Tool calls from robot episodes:

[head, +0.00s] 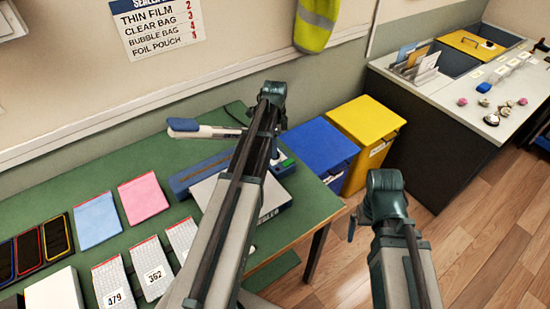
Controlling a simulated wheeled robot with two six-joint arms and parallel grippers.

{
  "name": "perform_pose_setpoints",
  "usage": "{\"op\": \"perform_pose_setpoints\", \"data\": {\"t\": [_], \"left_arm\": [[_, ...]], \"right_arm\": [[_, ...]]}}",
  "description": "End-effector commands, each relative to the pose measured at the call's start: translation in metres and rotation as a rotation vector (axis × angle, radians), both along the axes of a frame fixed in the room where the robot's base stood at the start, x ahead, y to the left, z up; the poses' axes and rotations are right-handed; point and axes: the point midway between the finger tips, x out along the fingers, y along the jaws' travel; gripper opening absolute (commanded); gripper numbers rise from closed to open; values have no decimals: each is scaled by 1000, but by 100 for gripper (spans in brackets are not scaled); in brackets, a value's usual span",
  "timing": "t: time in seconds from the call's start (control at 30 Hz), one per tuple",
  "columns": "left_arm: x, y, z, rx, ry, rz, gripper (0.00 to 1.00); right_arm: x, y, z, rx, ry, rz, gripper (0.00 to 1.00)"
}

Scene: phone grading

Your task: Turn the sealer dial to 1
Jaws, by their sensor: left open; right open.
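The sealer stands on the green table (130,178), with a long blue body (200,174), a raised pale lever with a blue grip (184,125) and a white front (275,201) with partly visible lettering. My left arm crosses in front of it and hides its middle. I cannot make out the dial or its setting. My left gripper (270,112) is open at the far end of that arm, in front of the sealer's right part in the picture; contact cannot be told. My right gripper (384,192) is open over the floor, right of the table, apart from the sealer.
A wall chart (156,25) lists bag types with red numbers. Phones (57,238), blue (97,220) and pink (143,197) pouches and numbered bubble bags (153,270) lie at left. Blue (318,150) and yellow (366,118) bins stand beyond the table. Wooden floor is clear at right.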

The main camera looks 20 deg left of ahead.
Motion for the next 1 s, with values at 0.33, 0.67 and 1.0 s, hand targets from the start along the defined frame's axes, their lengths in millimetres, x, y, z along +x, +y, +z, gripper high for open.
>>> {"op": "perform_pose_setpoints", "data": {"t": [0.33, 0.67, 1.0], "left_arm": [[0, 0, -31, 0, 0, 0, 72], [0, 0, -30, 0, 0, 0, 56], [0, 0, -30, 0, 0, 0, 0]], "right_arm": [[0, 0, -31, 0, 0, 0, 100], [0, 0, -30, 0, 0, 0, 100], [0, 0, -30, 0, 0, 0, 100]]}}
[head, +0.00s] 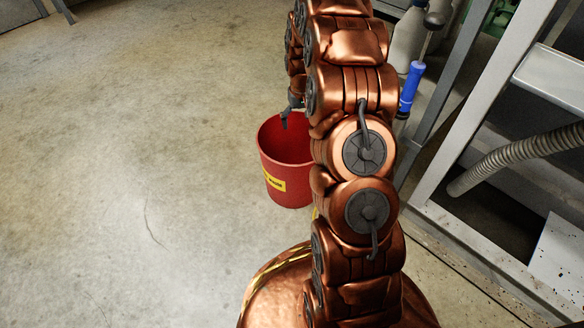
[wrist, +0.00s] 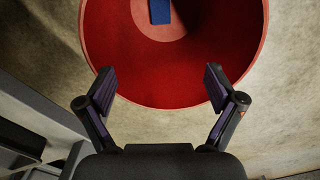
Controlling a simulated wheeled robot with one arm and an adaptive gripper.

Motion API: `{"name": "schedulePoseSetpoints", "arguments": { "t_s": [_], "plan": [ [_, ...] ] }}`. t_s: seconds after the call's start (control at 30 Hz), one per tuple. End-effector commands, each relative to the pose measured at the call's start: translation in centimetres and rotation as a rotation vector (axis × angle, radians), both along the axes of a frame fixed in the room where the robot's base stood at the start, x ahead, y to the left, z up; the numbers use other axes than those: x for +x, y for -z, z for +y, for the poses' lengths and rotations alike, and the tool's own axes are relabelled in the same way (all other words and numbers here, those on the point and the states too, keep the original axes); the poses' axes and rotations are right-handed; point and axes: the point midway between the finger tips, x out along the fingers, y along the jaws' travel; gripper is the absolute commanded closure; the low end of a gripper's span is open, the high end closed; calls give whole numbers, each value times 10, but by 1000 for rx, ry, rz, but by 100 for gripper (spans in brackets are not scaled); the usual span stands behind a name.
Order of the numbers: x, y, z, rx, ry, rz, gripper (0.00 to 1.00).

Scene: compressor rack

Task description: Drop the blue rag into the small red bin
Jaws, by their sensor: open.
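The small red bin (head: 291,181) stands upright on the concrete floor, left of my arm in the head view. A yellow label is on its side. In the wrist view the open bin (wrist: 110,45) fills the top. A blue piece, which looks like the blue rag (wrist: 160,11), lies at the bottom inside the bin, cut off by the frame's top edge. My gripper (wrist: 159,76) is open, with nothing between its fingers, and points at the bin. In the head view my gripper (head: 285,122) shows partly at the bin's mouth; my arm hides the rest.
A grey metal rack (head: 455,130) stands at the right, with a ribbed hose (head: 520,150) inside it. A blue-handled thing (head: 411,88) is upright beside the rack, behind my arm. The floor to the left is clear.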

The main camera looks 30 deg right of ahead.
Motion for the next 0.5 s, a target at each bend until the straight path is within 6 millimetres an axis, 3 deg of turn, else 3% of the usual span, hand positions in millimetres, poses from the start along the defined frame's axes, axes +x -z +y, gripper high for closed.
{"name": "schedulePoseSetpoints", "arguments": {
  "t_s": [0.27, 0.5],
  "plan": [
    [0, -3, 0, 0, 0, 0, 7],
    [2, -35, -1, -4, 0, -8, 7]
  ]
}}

— Task details —
Give all the entries again exactly, dropping each picture.

— Task solution —
[head, +0.00s] 
Controlling a simulated wheeled robot with two six-joint arms and parallel grippers.

{
  "name": "perform_pose_setpoints",
  "usage": "{\"op\": \"perform_pose_setpoints\", \"data\": {\"t\": [_], \"left_arm\": [[_, ...]], \"right_arm\": [[_, ...]]}}",
  "description": "End-effector commands, each relative to the pose measured at the call's start: translation in metres and rotation as a rotation vector (axis × angle, radians), both along the axes of a frame fixed in the room where the robot's base stood at the start, x ahead, y to the left, z up; the poses' axes and rotations are right-handed; point and axes: the point midway between the finger tips, x out along the fingers, y along the jaws' travel; gripper opening absolute (commanded); gripper numbers rise from closed to open; values have no decimals: each is scaled by 1000, but by 100 for gripper (spans in brackets are not scaled); in brackets, a value's usual span",
  "timing": "t: time in seconds from the call's start (control at 30 Hz), one per tuple",
  "columns": "left_arm: x, y, z, rx, ry, rz, gripper (0.00 to 1.00); right_arm: x, y, z, rx, ry, rz, gripper (0.00 to 1.00)"
}

Scene: phone grading

Your task: Turn the sealer dial to 1
Jaws, by their sensor: left open; right open.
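The sealer stands on the green table (130,178), with a long blue body (200,174), a raised pale lever with a blue grip (184,125) and a white front (275,201) with partly visible lettering. My left arm crosses in front of it and hides its middle. I cannot make out the dial or its setting. My left gripper (270,112) is open at the far end of that arm, in front of the sealer's right part in the picture; contact cannot be told. My right gripper (384,192) is open over the floor, right of the table, apart from the sealer.
A wall chart (156,25) lists bag types with red numbers. Phones (57,238), blue (97,220) and pink (143,197) pouches and numbered bubble bags (153,270) lie at left. Blue (318,150) and yellow (366,118) bins stand beyond the table. Wooden floor is clear at right.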

The main camera looks 20 deg left of ahead.
Motion for the next 1 s, with values at 0.33, 0.67 and 1.0 s, hand targets from the start along the defined frame's axes, their lengths in millimetres, x, y, z along +x, +y, +z, gripper high for open.
>>> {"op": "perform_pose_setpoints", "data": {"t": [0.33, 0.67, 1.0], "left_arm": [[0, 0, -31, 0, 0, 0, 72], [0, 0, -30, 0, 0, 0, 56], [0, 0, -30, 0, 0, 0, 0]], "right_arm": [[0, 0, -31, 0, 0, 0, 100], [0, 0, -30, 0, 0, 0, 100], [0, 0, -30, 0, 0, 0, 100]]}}
[head, +0.00s] 
[wrist, +0.00s] 
Controlling a simulated wheeled robot with one arm and an adaptive gripper.

Motion API: `{"name": "schedulePoseSetpoints", "arguments": { "t_s": [_], "plan": [ [_, ...] ] }}`. t_s: seconds after the call's start (control at 30 Hz), one per tuple. End-effector commands, each relative to the pose measured at the call's start: translation in centimetres and rotation as a rotation vector (axis × angle, radians), both along the axes of a frame fixed in the room where the robot's base stood at the start, x ahead, y to the left, z up; the numbers use other axes than those: x for +x, y for -z, z for +y, for the poses' lengths and rotations alike, and the tool's own axes are relabelled in the same way (all other words and numbers here, those on the point and the states too, keep the original axes); the poses' axes and rotations are right-handed; point and axes: the point midway between the finger tips, x out along the fingers, y along the jaws' travel; gripper is the absolute commanded closure; the low end of a gripper's span is open, the high end closed; calls give whole numbers, each value times 10, but by 1000 for rx, ry, rz, but by 100 for gripper (spans in brackets are not scaled); the usual span stands behind a name.
Order of the numbers: x, y, z, rx, ry, rz, gripper (0.00 to 1.00).

Scene: compressor rack

Task description: Drop the blue rag into the small red bin
Jaws, by their sensor: open.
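The small red bin (head: 291,181) stands upright on the concrete floor, left of my arm in the head view. A yellow label is on its side. In the wrist view the open bin (wrist: 110,45) fills the top. A blue piece, which looks like the blue rag (wrist: 160,11), lies at the bottom inside the bin, cut off by the frame's top edge. My gripper (wrist: 159,76) is open, with nothing between its fingers, and points at the bin. In the head view my gripper (head: 285,122) shows partly at the bin's mouth; my arm hides the rest.
A grey metal rack (head: 455,130) stands at the right, with a ribbed hose (head: 520,150) inside it. A blue-handled thing (head: 411,88) is upright beside the rack, behind my arm. The floor to the left is clear.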

The main camera looks 30 deg right of ahead.
Motion for the next 0.5 s, a target at each bend until the straight path is within 6 millimetres an axis, 3 deg of turn, else 3% of the usual span, hand positions in millimetres, poses from the start along the defined frame's axes, axes +x -z +y, gripper high for closed.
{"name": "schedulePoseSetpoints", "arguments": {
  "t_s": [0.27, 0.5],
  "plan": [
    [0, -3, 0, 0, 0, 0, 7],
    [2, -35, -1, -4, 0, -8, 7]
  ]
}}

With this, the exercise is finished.